# Set problem
Word for word, print each line of the listing below; pictures stay out.

# The data
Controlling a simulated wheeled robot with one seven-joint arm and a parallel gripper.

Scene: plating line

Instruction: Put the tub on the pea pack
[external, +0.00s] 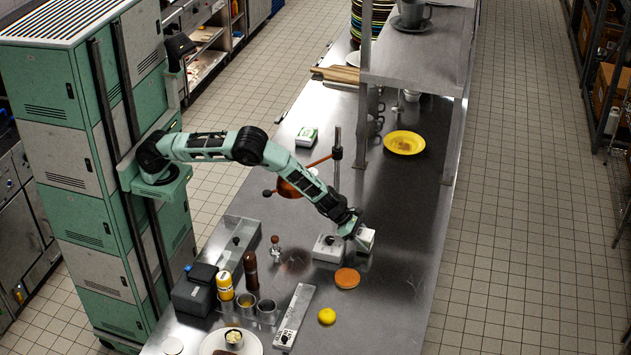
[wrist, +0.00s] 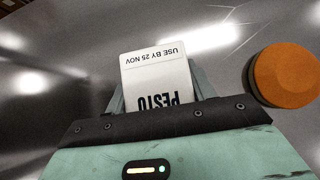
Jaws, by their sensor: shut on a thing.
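My gripper (external: 355,231) is shut on a white tub (external: 366,240) with some green on it, above the steel counter right of the middle. In the wrist view the tub (wrist: 158,80) shows a white face reading "PESTO" and "USE BY 25 NOV", upside down in the picture; the gripper body hides its lower part. A small white and green pack (external: 306,137) lies on the counter farther back, left of the upright post. It may be the pea pack, but its print is too small to read.
A white boxy device (external: 327,248) stands just left of the tub. An orange round thing (external: 347,278) lies in front; it also shows in the wrist view (wrist: 283,75). A yellow plate (external: 390,148) lies behind.

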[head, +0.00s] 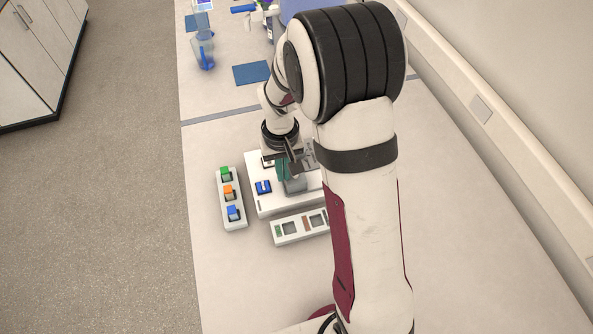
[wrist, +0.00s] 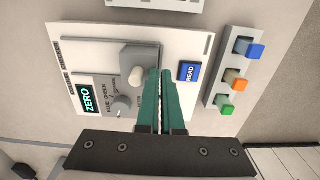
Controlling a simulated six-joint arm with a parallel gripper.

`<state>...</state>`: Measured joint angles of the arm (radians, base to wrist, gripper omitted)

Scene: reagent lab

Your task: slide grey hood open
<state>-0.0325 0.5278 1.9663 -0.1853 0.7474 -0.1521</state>
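A white instrument (head: 276,199) stands on the bench; it also shows in the wrist view (wrist: 190,42). On it is a grey hood (wrist: 142,58) with a pale rounded knob (wrist: 137,76); the hood also shows in the head view (head: 296,186), partly hidden by my arm. My gripper (wrist: 161,72) has green fingers drawn close together, with only a thin gap and nothing visible between them. Their tips appear over the hood's right side, just right of the knob. I cannot tell whether they touch it. My gripper also shows in the head view (head: 284,170).
Beside the hood are a grey dial (wrist: 122,104), a ZERO display (wrist: 87,98) and a blue READ button (wrist: 189,72). A white rack (head: 231,200) with blue, orange and green capped vials stands alongside. Another white holder (head: 292,226) lies in front. Bench left of the rack is clear.

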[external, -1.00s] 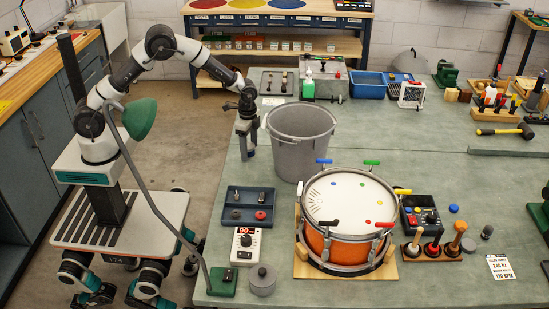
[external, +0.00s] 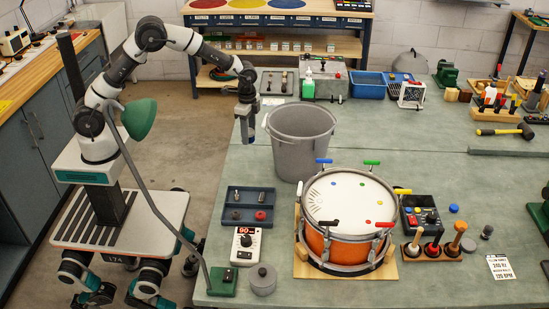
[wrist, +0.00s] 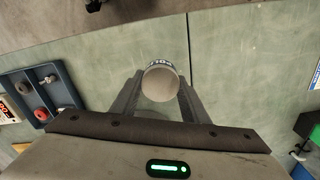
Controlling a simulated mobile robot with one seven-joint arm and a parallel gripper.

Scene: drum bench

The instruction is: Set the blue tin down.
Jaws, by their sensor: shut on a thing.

# Finished answer
Controlling a simulated wheeled robot with one seven-joint arm and a parallel gripper.

Scene: plating line

Instruction: Put the tub on the pea pack
[external, +0.00s] 
[wrist, +0.00s] 
Jaws, by their sensor: shut on a thing.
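My gripper (external: 355,231) is shut on a white tub (external: 366,240) with some green on it, above the steel counter right of the middle. In the wrist view the tub (wrist: 158,80) shows a white face reading "PESTO" and "USE BY 25 NOV", upside down in the picture; the gripper body hides its lower part. A small white and green pack (external: 306,137) lies on the counter farther back, left of the upright post. It may be the pea pack, but its print is too small to read.
A white boxy device (external: 327,248) stands just left of the tub. An orange round thing (external: 347,278) lies in front; it also shows in the wrist view (wrist: 283,75). A yellow plate (external: 390,148) lies behind.

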[head, +0.00s] 
[wrist, +0.00s] 
Controlling a simulated six-joint arm with a parallel gripper.

`<state>...</state>`: Measured joint angles of the arm (radians, base to wrist, gripper omitted)

Scene: reagent lab

Your task: slide grey hood open
<state>-0.0325 0.5278 1.9663 -0.1853 0.7474 -0.1521</state>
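A white instrument (head: 276,199) stands on the bench; it also shows in the wrist view (wrist: 190,42). On it is a grey hood (wrist: 142,58) with a pale rounded knob (wrist: 137,76); the hood also shows in the head view (head: 296,186), partly hidden by my arm. My gripper (wrist: 161,72) has green fingers drawn close together, with only a thin gap and nothing visible between them. Their tips appear over the hood's right side, just right of the knob. I cannot tell whether they touch it. My gripper also shows in the head view (head: 284,170).
Beside the hood are a grey dial (wrist: 122,104), a ZERO display (wrist: 87,98) and a blue READ button (wrist: 189,72). A white rack (head: 231,200) with blue, orange and green capped vials stands alongside. Another white holder (head: 292,226) lies in front. Bench left of the rack is clear.

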[external, -1.00s] 
[external, +0.00s] 
[wrist, +0.00s] 
Controlling a simulated mobile robot with one seven-joint arm and a parallel gripper.

Scene: drum bench

The instruction is: Set the blue tin down.
Jaws, by their sensor: shut on a thing.

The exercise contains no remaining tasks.